Definitive statements about the future are always suspect in finance and economics, but it’s reasonable to assume that the threat of deflation as a clear and present danger has passed. But we can’t say for sure. To the extent that a double-dip recession remains a possibility, so too will does hazard of a fresh round of deflationary pressures.
Yet those concerns look minimal at this point. The primary challenge, as we’ve discussed routinely this year, is tied to the headwinds of growth. The risk of another of follow-up cataclysm to last year’s drama, by contrast, fades with each passing month. In short, the central issue is one of managing the chronic problems that await rather than the acute ones that recently passed.
Yet we shouldn’t underestimate the complications and potential fallout that are likely to accompany what we expect will be a subpar economic recovery, in large part because of what’s likely to be a sluggish rebound in the labor market. (For some background on our thinking about the job market, take a look at this post from earlier this month and our analysis here, for example.)
Even before the debacle of 2008, the recovery momentum in the labor market in post-recession periods was waning in the U.S. in both relative and absolute terms. There are many reasons for this troubling trend, none of which are easily resolved. Given the current environment, the “solutions” are even less likely to yield results.
We’re hardly alone in worrying about the U.S. employment trend. “A sharp rise in unemployment, coupled with the recognition that it will stay high for a while, changes the behavior of the employed, and it changes government behavior,” Pimco’s Mohamed El-Erian told Investment News this week. “I guarantee you that within six months’ time, there will be talk of another stimulus plan related to unemployment.”
As challenging as the job market’s future will be, it’s even more complicated because of what we might think of the coming disconnect, however temporary, between headline changes in the economy and a struggling labor market. On the one hand, the near term outlook seems set to deliver relatively favorable comparisons in such metrics as retail sales and GDP vs. the declines of the recent past. Looking out beyond the next 6-12 months, however, may be more problematic.
Paul Zemsky, head of multi-asset strategies at ING Investment Management in New York, makes a distinction between the optimism for the near-term trend vs. a more cautious view on the longer-term. It’s the cyclical vs. the secular, he explained yesterday at a press briefing at the firm’s office in Manhattan. The odds for a double-dip recession are quite low, he said. Meantime, retail sales need only tread water to generate encouraging year-over-year comparisons in the quarters ahead, courtesy of the sharply lower absolute levels in consumption in the recent past.
Overall, Zemsky projects a “mild recovery” in 2010 that will fuel additional increases in the prices of risky assets, starting with the stock market. He also expects that consumer consumption will average 2.5% for much of next year. That’s a welcome change from the past 12 months, of course, although he notes that a 2.5% rate of consumption for Americans will be well below the 3.5% pace for the past generation or so. Nonetheless, he opines that “financial markets respond to the change, not the level” in key economic comparisons such as retail sales, which leads him to call for a rising stock market for at least the near term. Supporting this optimism is Zemsky’s call for the U.S. economy to expand by 2.4%-2.8%, comfortably above the consensus forecast.

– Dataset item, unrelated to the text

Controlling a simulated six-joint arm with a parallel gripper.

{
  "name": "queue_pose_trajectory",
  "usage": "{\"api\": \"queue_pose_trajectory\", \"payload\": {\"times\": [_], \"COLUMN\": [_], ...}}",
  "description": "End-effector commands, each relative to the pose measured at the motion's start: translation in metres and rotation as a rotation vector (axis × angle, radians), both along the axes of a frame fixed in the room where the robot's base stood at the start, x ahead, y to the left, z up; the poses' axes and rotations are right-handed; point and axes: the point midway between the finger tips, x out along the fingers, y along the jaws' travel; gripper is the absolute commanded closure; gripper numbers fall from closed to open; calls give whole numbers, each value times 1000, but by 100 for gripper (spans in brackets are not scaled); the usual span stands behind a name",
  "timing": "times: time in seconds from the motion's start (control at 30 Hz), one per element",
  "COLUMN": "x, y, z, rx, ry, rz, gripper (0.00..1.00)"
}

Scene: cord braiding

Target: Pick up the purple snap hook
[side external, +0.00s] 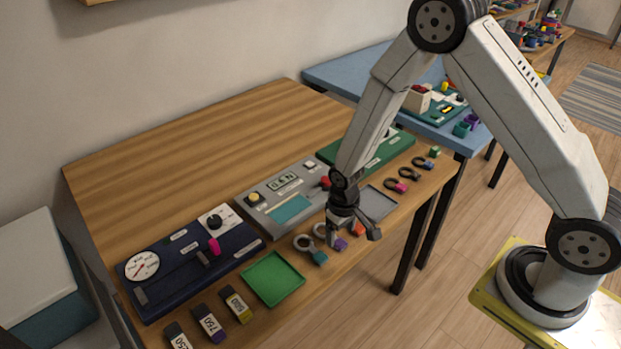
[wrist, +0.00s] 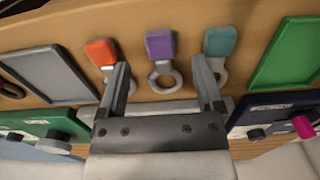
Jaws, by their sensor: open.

If so, one might expect that inflation will continue to bubble higher, if only marginally. Once again, the year-over-year comparisons are likely to climb, in part because the recent past witnessed such sharp declines, i.e., a brief flirtation with falling prices. In today’s consumer price report for October, the government advised that CPI rose 0.3% last month, up slightly from September’s 0.2% increase. For the past 12 months, CPI has fallen, but as we move beyond the data from the months of last year’s financial crisis, the inflation comparisons are likely to turn positive on an annual basis.
Indeed, if we look at so-called core inflation (less food and energy), consumer prices climbed 1.7% over the past year through October. That’s still modest, but the trend of late suggests that pricing pressures are likely to rise, if only modestly. But what’s troubling for the goose is likely to be a headache for the gander. If year-over-year comparisons in retail sales, GDP and other metrics offer some reason for optimism, the shifting trend in inflation is likely to deliver the opposite. No, we don’t expect inflation to suddenly take wing. But let’s consider the big picture.
First, the Federal Reserve continues to flood the economy with liquidity, and for the moment there are no plans to change this state of money printing. The central bank wants higher inflation. If it’s going to err, it’s going to err on the side of higher prices. Meantime, the prospects for favorable year-over-year comparisons in several economic yardsticks look encouraging, albeit relative to depressed absolute levels of the recent past. But waiting in the wings is the sobering outlook for job growth.
All of which suggests that near-term events will tempt the crowd to think that all’s well. But the biggest challenges are yet to come. Transitioning between the snapback in progress and the longer-term reality awaits. There’s always a reason to worry, of course. Meantime, markets have been known to climb a wall of worry. Somewhere between these two extremes lies a reasonable outlook for strategic-minded investors. But no one should expect the answer will come easy. As always, finding a happy medium between the tactical and the strategic is the goal, but finding the optimal mix isn’t likely to get any easier.